Dalam buku Jakarta-Karawang-Bekasi dalam Gejolak Revolusi: Perjuangan Moeffreni Moe’min, pada usia 17 tahun telah menekuni dunia jurnalistik sebagai wartawan. Ia pernah pernah jadi hoofd redacteur atau pemimpin redaksi (pemred) Majalah Pandu Jakarta terbitan Kepanduan Bangsa Indonesia.
Ketika Jepang berkuasa, Moeffreni ikut pelatihan Seinen Dojo atau Barisan Pemuda dan dilatih di Tangerang selama 6 bulan. Seteleh lulus, ia kembali masuk pendidikan perwira Pembela Tanah Air (PETA). Setelah lulus Moeffreni melanglang buana jadi instruktur PETA ke berbagai daerah. Meoffreni pernah menjadi instruktur Renseitai di Cimahi, hingga Redentai di Magelang yang juga berbarengan dengan Zulkifli Lubis, Sarwo Edhi dan Ahmad Yani. Berikutnya, ia jadi instruktur di berbagai tempat, pada 1944 Moeffreni menjabat di Daidan I PETA Jakarta dengan markas di Jaga Monyet.
Fase berikutnya, Moeffreni bergabung di Badan Keamanan Rakyat (BKR) yang merupakan cikal bakal Tentara Keamanan Rakyat (kini TNI). Lantaran, kecermelangannya dalam tugas, Moeffreni didaulat oleh Ketua BKR Pusat Kasman Singodimedjo, sebagai Ketua BKR Jakarta Raya. Ia jadi Panglima BKR Jakarta yang meliputi Jatinegara, Pasar Senen, Mangga Besar, Penjaringan dan Tanjung Priok.
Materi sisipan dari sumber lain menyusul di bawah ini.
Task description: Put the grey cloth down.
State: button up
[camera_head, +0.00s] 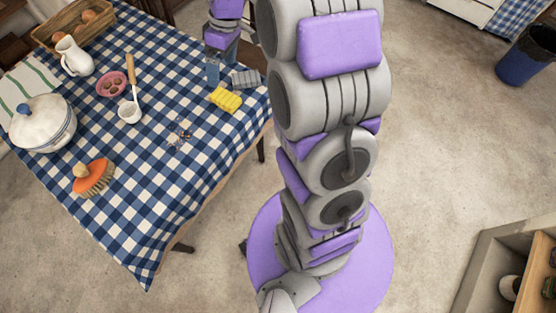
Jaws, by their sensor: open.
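The grey cloth (246,79), small and folded, lies on the blue-and-white checked tablecloth (185,165) near the table's right edge. My gripper (212,72) is open and points down over the table, just left of the grey cloth. I see a small gap between them, and no cloth shows between the fingers. The far side of the gripper is hidden, and its height above the table is hard to tell. A yellow folded cloth (225,100) lies just in front of the grey cloth.
Crumbs (179,133) lie mid-table. The front of the table is clear.

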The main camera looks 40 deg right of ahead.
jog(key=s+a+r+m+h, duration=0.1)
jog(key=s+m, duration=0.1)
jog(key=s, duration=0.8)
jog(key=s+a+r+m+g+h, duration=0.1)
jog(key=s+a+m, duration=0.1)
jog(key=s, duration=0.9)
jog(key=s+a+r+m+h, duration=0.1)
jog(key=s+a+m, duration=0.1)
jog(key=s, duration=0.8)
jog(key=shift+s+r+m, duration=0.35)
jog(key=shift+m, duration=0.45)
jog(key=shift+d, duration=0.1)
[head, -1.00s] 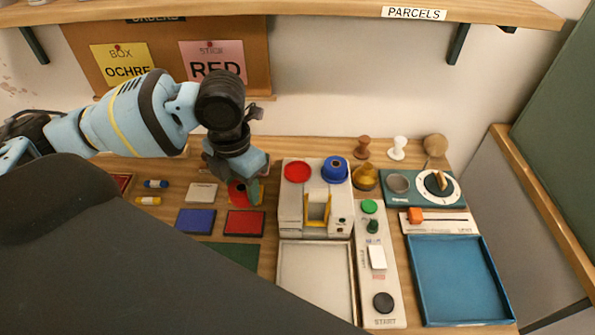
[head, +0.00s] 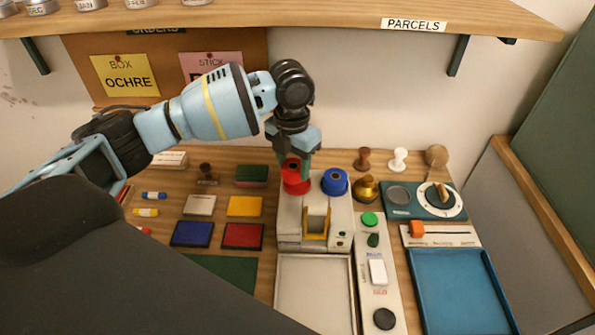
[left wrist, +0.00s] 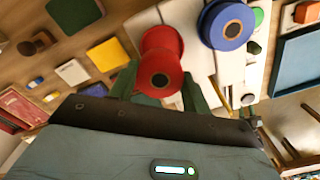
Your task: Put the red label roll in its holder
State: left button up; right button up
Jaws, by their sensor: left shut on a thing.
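The red label roll (head: 295,178) is a red spool. My left gripper (head: 296,157) is shut on it from above. The roll is over the left part of the top of the pale machine (head: 288,222), where its red round holder was visible before. The holder is now hidden, and I cannot tell whether the roll touches it. In the left wrist view the red roll (left wrist: 160,62) shows between the green fingers (left wrist: 160,92). The blue roll (head: 334,182) stands just right of it on the machine, and also shows in the left wrist view (left wrist: 228,24). My right gripper is not in view.
A brass-coloured pot (head: 365,189) stands right of the machine. Coloured pads, including a yellow one (head: 244,206), lie to its left. A control strip (head: 372,293) and a blue tray (head: 463,290) are at the right. A shelf (head: 300,22) overhangs the back.

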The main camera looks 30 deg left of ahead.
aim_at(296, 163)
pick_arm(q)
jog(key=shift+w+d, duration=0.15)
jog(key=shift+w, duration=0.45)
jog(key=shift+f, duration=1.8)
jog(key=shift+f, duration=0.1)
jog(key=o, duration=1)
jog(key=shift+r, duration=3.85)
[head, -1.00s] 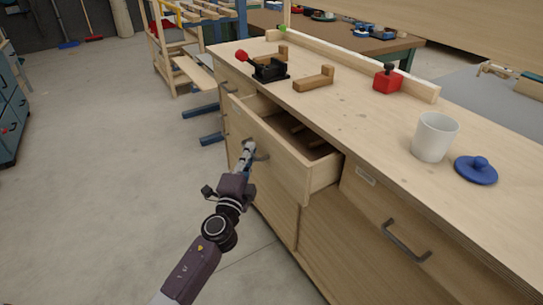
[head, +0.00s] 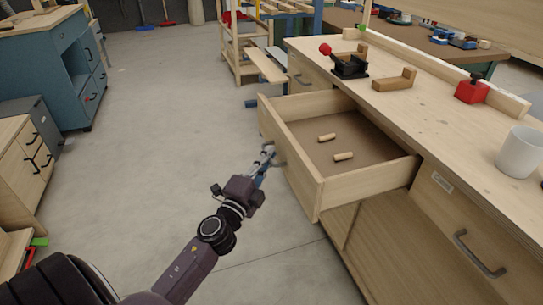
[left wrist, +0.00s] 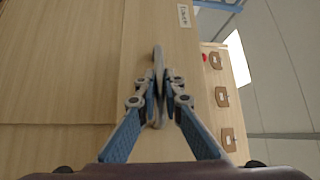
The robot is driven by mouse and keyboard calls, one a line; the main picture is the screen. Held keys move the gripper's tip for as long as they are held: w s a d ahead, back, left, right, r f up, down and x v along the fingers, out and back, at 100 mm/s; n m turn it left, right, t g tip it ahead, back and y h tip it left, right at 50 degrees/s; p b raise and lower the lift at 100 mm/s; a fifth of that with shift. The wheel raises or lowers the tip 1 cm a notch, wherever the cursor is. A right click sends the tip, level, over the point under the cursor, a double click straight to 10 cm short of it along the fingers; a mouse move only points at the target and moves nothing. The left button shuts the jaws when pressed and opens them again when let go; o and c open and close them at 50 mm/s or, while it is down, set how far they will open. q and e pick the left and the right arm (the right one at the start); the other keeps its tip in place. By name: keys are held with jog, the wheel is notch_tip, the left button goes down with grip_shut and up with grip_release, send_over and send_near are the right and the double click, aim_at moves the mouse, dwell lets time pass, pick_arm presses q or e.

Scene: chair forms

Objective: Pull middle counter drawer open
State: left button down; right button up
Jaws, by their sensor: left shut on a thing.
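The middle counter drawer (head: 366,183) stands well out from the wooden counter (head: 448,131) in the head view. Two small wooden dowels, one of them a dowel (head: 343,156) near the middle, lie on its brown floor. My left gripper (head: 267,158) is at the drawer's front face, shut on the dark bar handle (head: 279,160). In the left wrist view the fingers (left wrist: 160,92) close around the handle (left wrist: 158,60), and the drawer front with a paper label (left wrist: 184,16) lies behind them. My right gripper is not in view.
On the counter top are a black clamp with a red knob (head: 349,64), a wooden block (head: 395,81), a red block (head: 471,91) and a white mug (head: 519,151). Another closed drawer (head: 462,221) is at right. Blue cabinets (head: 62,62) stand at left; open floor lies between.

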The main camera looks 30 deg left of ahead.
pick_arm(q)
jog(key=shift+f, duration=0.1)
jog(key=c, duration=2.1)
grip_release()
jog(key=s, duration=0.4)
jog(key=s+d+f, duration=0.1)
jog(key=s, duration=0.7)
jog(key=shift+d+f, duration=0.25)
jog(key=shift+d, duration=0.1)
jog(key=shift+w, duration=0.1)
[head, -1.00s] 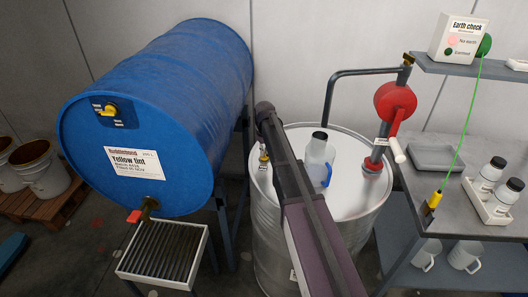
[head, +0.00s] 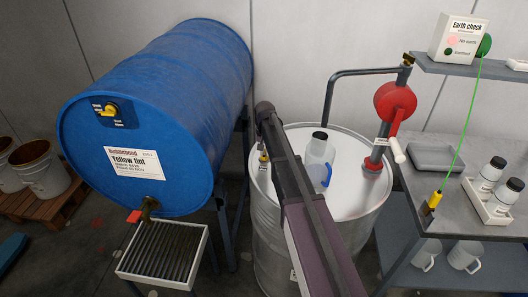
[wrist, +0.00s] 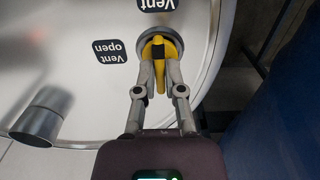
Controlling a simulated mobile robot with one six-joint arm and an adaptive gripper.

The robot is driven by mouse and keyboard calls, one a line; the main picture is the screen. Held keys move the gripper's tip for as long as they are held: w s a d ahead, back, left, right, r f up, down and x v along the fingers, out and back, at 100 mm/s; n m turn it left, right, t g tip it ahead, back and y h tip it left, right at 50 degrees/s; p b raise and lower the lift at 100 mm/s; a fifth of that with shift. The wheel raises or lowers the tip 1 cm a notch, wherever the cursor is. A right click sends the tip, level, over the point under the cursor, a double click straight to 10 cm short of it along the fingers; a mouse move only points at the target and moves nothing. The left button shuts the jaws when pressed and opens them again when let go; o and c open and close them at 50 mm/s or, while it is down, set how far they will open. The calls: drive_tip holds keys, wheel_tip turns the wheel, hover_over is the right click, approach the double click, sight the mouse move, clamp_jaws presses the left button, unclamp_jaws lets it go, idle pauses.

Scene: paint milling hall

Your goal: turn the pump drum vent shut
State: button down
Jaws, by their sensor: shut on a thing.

Dengan prestasinya ini, membuat Presiden Ir Soekarno untuk meminta Moeffreni melatih Barisan Pelopor.
Ketika peristiwa rapat raksasa IKADA, Moeffreni bertanggung jawab terhadap pengamanan Bung Karno dan Bung (Mohammad) Hatta kala menyambangi lautan manusia di rapat raksasa Lapangan IKADA. Moeffreni mengkoordinasikan pengamanannya dengan para Pemuda Menteng 31, Prapatan 10, kepolisian, Pemuda Kereta Api, Pemuda Pos dan Telekomunikasi, Barisan Pelopor, Laskar Jakarta, Laskar Klender, Pemuda Sulawesi, serta pemerintah daerah.
Pada Akhir 1945 sampai 1947 sebagai Komandan Resimen 5 (Jakarta Timur-Bekasi-Cikarang-Cibarusah-Karawang-Cikampek). Moeffreni pun jadi “palang pintu” Republik Indonesia di front Jakarta bagian timur.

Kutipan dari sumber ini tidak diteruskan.